— START OF Supplied data —

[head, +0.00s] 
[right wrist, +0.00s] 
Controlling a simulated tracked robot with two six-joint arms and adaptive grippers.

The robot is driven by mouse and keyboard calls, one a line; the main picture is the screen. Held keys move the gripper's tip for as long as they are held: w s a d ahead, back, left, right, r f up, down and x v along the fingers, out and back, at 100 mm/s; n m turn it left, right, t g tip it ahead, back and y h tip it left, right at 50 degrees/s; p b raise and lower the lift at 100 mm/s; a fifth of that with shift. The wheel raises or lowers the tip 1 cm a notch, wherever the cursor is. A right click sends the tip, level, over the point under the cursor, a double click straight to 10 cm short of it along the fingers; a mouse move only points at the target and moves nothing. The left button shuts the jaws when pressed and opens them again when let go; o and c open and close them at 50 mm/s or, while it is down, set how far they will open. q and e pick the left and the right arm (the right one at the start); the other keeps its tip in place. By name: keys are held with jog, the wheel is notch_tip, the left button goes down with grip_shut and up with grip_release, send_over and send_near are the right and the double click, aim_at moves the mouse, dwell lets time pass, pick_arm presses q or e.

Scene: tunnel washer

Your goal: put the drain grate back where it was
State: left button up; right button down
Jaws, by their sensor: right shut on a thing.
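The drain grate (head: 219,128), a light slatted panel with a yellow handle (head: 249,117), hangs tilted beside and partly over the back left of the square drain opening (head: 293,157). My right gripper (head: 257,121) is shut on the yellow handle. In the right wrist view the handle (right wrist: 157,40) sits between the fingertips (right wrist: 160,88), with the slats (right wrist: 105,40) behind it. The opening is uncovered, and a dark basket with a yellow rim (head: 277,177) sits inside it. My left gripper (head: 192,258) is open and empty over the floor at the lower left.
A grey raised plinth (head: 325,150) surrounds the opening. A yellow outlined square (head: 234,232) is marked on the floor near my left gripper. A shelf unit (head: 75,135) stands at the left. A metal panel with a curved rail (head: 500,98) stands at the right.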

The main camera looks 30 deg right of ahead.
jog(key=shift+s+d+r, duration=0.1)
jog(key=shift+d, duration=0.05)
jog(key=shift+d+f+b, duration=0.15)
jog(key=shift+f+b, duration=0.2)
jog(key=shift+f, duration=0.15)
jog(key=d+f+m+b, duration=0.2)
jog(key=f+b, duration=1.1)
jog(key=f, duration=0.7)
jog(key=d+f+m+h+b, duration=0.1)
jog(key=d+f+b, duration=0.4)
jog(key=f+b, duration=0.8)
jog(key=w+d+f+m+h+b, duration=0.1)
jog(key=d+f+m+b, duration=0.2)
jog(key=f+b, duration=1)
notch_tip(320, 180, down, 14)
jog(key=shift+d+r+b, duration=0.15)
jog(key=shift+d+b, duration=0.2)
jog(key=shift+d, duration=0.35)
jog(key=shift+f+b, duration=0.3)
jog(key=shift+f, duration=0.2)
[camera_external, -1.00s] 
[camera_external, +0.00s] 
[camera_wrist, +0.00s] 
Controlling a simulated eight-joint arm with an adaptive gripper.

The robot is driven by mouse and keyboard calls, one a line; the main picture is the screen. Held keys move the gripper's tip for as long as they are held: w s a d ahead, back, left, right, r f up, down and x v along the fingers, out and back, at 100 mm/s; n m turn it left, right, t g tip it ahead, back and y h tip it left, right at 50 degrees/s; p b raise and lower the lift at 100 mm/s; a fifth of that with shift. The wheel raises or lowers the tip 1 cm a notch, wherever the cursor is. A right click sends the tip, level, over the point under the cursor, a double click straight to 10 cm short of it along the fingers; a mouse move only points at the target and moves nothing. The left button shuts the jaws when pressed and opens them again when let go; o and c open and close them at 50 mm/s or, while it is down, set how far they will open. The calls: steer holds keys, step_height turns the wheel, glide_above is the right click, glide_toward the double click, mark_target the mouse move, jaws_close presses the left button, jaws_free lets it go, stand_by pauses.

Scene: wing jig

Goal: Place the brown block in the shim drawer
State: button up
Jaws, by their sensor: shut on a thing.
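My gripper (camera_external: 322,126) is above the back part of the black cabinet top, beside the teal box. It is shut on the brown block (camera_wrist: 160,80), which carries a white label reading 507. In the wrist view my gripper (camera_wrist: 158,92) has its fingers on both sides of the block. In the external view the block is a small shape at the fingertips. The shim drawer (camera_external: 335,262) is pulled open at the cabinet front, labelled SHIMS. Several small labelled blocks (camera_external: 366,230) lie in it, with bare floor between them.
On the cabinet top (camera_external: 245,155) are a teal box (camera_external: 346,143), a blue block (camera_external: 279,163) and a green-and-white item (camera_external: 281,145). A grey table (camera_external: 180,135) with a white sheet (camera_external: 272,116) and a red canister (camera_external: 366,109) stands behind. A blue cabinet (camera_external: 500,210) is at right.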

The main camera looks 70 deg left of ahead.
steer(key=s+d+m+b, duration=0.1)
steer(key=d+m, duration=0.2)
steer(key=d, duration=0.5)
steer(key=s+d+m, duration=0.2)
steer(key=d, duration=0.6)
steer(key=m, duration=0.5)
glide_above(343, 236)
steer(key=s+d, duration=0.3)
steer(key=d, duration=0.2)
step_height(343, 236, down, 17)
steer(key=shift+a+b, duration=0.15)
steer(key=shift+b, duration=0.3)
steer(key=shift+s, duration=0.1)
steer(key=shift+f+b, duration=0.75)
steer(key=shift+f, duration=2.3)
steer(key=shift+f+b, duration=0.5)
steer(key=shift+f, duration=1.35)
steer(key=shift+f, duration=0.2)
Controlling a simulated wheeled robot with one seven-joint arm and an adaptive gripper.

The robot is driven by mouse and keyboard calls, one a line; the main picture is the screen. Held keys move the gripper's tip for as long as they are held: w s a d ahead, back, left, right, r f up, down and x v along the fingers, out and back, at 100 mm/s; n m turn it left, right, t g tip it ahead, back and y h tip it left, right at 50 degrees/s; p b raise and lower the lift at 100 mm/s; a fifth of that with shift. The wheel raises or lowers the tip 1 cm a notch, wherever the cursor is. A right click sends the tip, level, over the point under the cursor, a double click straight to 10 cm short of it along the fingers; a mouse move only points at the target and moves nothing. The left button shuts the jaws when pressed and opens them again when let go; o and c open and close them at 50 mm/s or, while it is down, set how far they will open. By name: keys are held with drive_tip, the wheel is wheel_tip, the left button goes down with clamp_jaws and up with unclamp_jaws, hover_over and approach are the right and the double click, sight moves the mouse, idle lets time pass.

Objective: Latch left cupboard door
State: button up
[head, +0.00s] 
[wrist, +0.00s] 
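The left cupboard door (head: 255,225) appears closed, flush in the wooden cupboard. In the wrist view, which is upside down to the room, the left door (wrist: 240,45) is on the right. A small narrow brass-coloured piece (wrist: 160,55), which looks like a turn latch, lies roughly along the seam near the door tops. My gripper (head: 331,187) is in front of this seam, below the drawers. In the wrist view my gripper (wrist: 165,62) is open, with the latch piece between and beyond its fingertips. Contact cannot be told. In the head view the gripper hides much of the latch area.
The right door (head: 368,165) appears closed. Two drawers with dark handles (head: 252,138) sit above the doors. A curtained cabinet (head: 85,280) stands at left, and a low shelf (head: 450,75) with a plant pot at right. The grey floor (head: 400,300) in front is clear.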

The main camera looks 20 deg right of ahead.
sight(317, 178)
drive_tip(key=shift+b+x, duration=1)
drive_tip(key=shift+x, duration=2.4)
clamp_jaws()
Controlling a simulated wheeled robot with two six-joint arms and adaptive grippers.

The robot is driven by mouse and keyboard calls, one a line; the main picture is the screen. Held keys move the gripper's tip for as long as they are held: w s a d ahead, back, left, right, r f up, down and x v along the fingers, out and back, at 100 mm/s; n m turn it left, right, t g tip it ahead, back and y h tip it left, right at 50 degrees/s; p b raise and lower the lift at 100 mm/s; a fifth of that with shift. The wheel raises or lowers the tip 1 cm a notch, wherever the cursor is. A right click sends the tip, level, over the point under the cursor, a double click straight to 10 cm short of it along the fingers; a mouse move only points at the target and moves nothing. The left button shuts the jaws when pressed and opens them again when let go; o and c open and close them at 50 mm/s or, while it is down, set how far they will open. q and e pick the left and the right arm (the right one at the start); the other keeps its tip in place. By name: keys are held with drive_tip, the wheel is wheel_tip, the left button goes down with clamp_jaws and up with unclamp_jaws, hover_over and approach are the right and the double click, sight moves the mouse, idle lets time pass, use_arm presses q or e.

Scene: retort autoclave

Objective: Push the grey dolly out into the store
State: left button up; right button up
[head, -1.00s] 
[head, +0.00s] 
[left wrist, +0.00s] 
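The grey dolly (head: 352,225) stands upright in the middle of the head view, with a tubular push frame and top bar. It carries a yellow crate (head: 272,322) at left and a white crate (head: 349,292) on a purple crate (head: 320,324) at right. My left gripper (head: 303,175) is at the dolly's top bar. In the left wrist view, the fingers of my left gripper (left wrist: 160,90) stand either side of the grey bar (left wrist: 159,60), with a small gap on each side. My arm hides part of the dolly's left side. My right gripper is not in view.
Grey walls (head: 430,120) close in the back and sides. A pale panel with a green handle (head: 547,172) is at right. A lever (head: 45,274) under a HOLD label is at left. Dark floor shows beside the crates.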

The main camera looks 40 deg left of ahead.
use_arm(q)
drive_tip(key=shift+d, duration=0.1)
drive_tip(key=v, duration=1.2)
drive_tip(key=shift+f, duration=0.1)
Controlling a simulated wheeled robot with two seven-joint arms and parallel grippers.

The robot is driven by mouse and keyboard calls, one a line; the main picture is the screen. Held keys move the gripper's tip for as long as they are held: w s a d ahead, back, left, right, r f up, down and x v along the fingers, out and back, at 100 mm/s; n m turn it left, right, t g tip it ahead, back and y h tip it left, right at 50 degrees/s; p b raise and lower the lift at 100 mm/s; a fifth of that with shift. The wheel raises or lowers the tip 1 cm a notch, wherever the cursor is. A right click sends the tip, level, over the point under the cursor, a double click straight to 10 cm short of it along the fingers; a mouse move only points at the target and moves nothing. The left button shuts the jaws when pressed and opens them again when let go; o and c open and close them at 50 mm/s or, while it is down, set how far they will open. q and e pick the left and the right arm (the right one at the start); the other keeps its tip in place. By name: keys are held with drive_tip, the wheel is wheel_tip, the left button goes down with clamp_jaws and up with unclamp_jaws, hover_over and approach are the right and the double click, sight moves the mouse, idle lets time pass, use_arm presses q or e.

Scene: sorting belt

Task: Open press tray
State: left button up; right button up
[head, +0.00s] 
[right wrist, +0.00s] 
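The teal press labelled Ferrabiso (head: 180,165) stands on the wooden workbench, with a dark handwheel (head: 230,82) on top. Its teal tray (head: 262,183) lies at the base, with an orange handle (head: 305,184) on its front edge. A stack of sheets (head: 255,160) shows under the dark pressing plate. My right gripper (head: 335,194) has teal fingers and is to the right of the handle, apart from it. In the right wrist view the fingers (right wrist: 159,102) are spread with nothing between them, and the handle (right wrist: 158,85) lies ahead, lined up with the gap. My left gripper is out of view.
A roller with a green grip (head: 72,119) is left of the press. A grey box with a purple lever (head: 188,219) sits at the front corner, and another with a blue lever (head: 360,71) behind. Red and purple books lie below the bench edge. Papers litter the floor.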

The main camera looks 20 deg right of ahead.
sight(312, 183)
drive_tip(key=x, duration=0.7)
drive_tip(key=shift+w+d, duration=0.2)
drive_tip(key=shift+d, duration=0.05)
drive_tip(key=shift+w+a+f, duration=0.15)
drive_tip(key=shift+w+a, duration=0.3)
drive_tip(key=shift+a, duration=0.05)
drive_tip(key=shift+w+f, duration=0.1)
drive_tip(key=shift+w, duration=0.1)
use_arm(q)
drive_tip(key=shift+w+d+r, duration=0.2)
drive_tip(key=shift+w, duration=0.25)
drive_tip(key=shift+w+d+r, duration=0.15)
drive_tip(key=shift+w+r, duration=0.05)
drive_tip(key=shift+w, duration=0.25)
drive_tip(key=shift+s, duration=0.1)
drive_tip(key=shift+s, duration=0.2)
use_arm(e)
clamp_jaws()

— END OF Supplied data —

Only lines with the word "simulated" should be collected from the material.

Controlling a simulated tracked robot with two six-joint arms and adaptive grippers.
Controlling a simulated eight-joint arm with an adaptive gripper.
Controlling a simulated wheeled robot with one seven-joint arm and an adaptive gripper.
Controlling a simulated wheeled robot with two six-joint arms and adaptive grippers.
Controlling a simulated wheeled robot with two seven-joint arms and parallel grippers.

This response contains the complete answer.